■ **Short problem**
Copy the data that follows, character for character, minus the pictures.
%%
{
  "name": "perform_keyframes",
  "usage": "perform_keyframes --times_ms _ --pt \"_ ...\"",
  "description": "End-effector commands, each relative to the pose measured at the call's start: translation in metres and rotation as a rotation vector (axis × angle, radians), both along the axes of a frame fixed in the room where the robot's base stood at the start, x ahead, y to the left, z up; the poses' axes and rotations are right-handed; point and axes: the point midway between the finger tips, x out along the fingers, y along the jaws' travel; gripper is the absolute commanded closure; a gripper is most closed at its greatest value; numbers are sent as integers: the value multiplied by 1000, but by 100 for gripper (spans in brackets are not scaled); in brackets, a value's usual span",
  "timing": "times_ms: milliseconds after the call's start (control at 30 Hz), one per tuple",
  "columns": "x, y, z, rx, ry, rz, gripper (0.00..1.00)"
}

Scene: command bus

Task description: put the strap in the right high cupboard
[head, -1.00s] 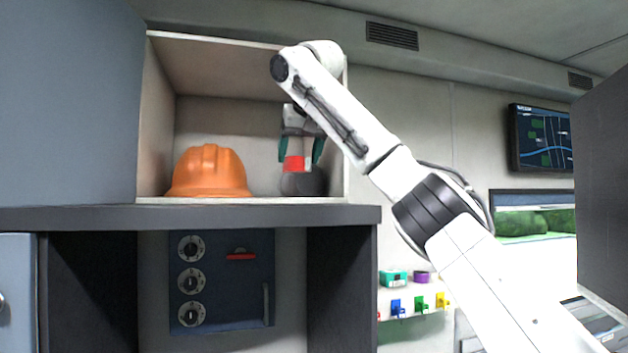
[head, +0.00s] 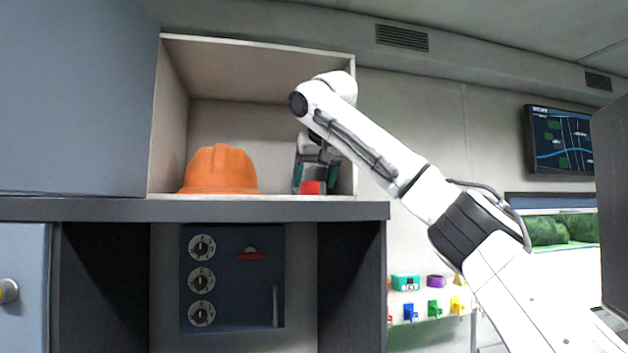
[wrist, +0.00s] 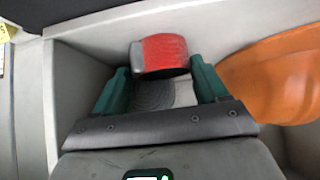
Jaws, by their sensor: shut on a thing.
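The strap is a red and grey roll (head: 313,187), inside the right part of the open high cupboard (head: 230,70), low by its front edge. In the wrist view its red part (wrist: 165,54) shows beyond my fingertips, and grey ribbed webbing (wrist: 152,95) lies between the fingers. My gripper (head: 315,179), with green fingers, points down and is shut on the strap. It also shows in the wrist view (wrist: 158,70). I cannot tell whether the strap touches the cupboard floor.
An orange hard hat (head: 220,170) stands in the cupboard, left of my gripper and close to it. The cupboard's side wall (head: 346,120) is close on the right. A blue-grey door (head: 75,100) fills the upper left. A dark counter edge (head: 200,210) runs below.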

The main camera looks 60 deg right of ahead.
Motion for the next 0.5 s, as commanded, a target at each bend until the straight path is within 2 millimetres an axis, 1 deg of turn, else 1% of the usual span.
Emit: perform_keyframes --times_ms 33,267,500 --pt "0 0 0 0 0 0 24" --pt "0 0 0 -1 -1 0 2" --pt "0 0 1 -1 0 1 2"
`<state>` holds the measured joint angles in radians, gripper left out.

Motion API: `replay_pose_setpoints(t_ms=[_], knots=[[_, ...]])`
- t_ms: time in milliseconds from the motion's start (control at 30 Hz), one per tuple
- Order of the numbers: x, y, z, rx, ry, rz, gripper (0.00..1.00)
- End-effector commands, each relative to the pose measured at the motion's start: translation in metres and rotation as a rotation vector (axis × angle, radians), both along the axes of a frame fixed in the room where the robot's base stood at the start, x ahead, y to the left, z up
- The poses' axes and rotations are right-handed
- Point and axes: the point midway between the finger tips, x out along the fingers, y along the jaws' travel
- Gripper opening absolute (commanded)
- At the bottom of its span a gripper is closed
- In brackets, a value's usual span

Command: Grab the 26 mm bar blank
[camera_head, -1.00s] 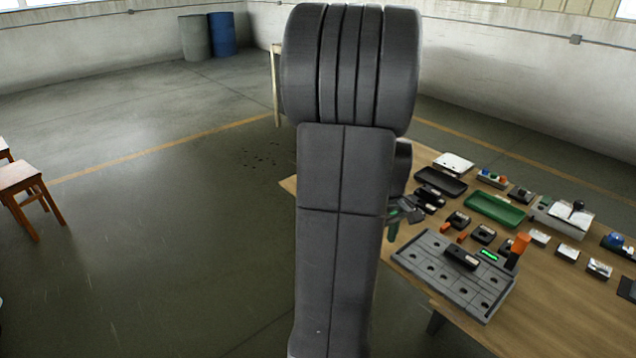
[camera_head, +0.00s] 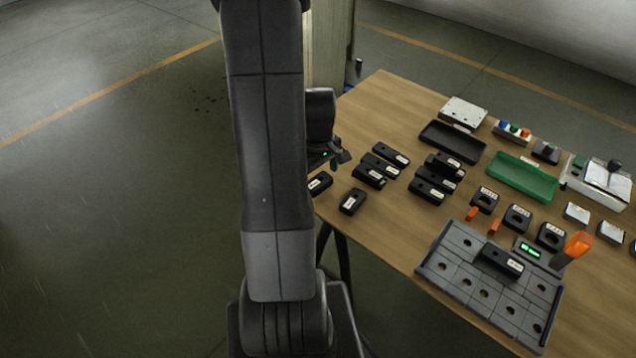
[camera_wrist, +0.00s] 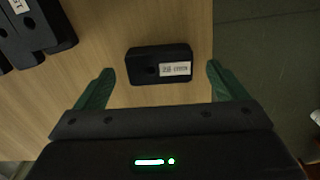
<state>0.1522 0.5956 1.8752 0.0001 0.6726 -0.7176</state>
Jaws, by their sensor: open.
%%
■ **Right answer**
{
  "name": "perform_keyframes",
  "usage": "perform_keyframes --times_ms _ --pt \"_ ...\"",
  "description": "End-effector commands, each relative to the pose measured at the call's start: translation in metres and rotation as a rotation vector (axis × angle, radians), both along the axes of a frame fixed in the room where the robot's base stood at the start, x ahead, y to the left, z up; the poses' axes and rotations are right-handed; point and axes: the point midway between the finger tips, x out along the fingers, y along the jaws' travel; gripper is the absolute commanded closure; a gripper is most closed at its greatest value; numbers are sent as integers: the value multiplied by 1000, but by 100 for gripper (spans in brackets are not scaled); in brackets, a value's usual span",
  "timing": "times_ms: milliseconds after the call's start (control at 30 Hz), one per tuple",
  "columns": "x, y, z, rx, ry, rz, gripper (0.00..1.00)"
}

Scene: command bus

Task description: put the strap in the right high cupboard
[head, -1.00s] 
[head, +0.00s] 
[wrist, +0.00s] 
Jaws, by their sensor: shut on a thing.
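The strap is a red and grey roll (head: 313,187), inside the right part of the open high cupboard (head: 230,70), low by its front edge. In the wrist view its red part (wrist: 165,54) shows beyond my fingertips, and grey ribbed webbing (wrist: 152,95) lies between the fingers. My gripper (head: 315,179), with green fingers, points down and is shut on the strap. It also shows in the wrist view (wrist: 158,70). I cannot tell whether the strap touches the cupboard floor.
An orange hard hat (head: 220,170) stands in the cupboard, left of my gripper and close to it. The cupboard's side wall (head: 346,120) is close on the right. A blue-grey door (head: 75,100) fills the upper left. A dark counter edge (head: 200,210) runs below.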

The main camera looks 60 deg right of ahead.
Motion for the next 0.5 s, as commanded, a target at each bend until the straight path is within 2 millimetres an axis, 1 deg of turn, else 1% of the usual span.
Emit: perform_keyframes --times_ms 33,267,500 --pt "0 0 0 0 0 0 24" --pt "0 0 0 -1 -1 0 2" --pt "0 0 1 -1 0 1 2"
`<state>` holds the measured joint angles in radians, gripper left out.

Motion API: `replay_pose_setpoints(t_ms=[_], knots=[[_, ...]])`
- t_ms: time in milliseconds from the motion's start (control at 30 Hz), one per tuple
- Order of the numbers: x, y, z, rx, ry, rz, gripper (0.00..1.00)
- End-effector commands, each relative to the pose measured at the motion's start: translation in metres and rotation as a rotation vector (axis × angle, radians), both along the axes of a frame fixed in the room where the robot's base stood at the start, x ahead, y to the left, z up
- The poses' axes and rotations are right-handed
- Point and axes: the point midway between the finger tips, x out along the fingers, y along the jaws' travel
- Gripper opening absolute (commanded)
- At the bottom of its span a gripper is closed
- In brackets, a value's usual span

Command: Grab the 26 mm bar blank
[camera_head, -1.00s] 
[camera_head, +0.00s] 
[camera_wrist, +0.00s] 
<state>0.1522 0.5956 1.8752 0.0001 0.6726 -0.7176</state>
Jaws, by their sensor: open.

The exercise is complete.